Kacper Paszek i Oliwia Laskowska świetnie spisali się na mistrzostwach.
Fot. Bartosz Modelski
Na Zatoce Puckiej o medale walczyli również zawodnicy w nieolimpijskiej klasie Formula Windsurfing Foil. Złoto w klasyfikacji Open zdobył Paweł Dittirch (Polskie Stowarzyszenie Windsurfingu), który wyprzedził Oliwiera Urbańskiego (Jacht Klub Wielkopolski), a brązowy medal wywalczył Sławomir Buchholz (Polskie Stowarzyszenie Windsurfingu). W kategorii kobiet U17 najlepszą zawodniczką okazała się Kalina Szostek (Gdański Klub Żeglarski), wśród panów wygrał Szymon Cieślak (Uczniowski Klub Sportowy Szturwał). W starszej kategorii U19 na najwyższym stopniu podium stanął Maciej Dąbek (AZS Poznań).
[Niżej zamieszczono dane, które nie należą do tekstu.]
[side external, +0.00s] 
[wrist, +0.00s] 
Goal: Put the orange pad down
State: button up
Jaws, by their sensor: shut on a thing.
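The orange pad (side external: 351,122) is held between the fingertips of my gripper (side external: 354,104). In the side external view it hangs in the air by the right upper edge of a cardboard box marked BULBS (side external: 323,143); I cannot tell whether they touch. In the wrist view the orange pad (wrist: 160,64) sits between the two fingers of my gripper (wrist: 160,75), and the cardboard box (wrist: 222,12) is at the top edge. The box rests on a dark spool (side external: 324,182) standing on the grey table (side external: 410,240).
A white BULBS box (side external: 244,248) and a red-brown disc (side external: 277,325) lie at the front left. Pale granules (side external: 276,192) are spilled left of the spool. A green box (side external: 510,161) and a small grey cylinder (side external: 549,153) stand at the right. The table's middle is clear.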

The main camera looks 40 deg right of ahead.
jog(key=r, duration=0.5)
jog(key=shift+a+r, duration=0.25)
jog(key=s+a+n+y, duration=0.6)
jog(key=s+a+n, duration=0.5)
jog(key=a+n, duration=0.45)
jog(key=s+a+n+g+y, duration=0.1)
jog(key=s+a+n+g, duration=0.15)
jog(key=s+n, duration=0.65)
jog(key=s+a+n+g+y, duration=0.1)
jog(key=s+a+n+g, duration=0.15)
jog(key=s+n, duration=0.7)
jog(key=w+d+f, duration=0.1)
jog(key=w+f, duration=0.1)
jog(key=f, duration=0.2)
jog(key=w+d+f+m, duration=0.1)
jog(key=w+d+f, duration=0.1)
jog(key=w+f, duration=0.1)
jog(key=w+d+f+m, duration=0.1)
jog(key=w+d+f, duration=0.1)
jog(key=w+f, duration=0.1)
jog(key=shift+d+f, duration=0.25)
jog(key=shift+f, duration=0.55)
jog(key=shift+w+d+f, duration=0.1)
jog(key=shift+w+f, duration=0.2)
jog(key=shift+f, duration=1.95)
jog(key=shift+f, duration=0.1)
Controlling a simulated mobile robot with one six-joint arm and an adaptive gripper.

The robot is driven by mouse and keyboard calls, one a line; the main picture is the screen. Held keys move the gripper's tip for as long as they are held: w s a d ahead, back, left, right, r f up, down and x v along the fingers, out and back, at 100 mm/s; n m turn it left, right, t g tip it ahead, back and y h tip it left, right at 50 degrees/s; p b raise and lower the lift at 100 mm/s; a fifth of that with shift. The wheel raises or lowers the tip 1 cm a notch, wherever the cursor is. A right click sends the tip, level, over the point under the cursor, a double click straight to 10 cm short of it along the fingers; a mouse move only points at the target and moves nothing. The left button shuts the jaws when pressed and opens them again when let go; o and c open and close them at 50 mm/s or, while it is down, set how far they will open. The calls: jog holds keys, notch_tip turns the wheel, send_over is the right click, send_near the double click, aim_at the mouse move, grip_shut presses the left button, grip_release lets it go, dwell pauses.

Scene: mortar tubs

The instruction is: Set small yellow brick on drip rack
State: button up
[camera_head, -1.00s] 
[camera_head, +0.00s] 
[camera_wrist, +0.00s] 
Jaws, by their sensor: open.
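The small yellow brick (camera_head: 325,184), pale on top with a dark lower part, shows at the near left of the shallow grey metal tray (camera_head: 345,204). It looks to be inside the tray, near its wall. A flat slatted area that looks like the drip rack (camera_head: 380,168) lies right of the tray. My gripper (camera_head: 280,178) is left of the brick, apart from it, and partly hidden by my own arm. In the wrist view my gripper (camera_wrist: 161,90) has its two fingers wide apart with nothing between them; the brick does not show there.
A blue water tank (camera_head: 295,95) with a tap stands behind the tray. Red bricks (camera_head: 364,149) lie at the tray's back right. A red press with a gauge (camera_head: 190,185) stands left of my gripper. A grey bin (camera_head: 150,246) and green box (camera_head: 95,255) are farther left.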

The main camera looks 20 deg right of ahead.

Mistrzostwa Polski klas olimpijskich odbyły się w Pucku, w tym samym miejscu, w którym w niedzielę 3 września zakończyły się mistrzostwa Polski klas nieolimpijskich. To kolejne, duże regaty w Pucku w ostatnim czasie. Za nami między innymi dwie edycje Ogólnopolskiej Olimpiady Młodzieży w żeglarstwie, regaty Puck Sailing Days w klasach 505, Nautica 450 i Fying Dutchman, EuropaCup w klasach ILCA, mistrzostwa Polski w klasie Cadet i wiele innych.
– Sukcesywnie budujemy żeglarską tożsamość Pucka, nie tylko w oparciu o różnego rodzaju regaty, ale też inwestując w rozwój infrastruktury żeglarskiej – mówi Hanna Pruchniewska, burmistrz miasta Puck. – Chcemy stwarzać w Pucku dobre warunki nie tylko żeglarzom sportowym, ale też tym, którzy uprawiają ten sport rekreacyjnie i turystycznie. Kilka tygodni temu zakończyliśmy kolejny etap rozbudowy mariny w Pucku. W jej wyniku powstało 98 kolejnych miejsc cumowniczych, nowoczesne sanitariaty, punkt odbioru ścieków sanitarnych, wydzielone miejsce do mycia jednostek. Zapraszamy wszystkich żeglarzy do Pucka.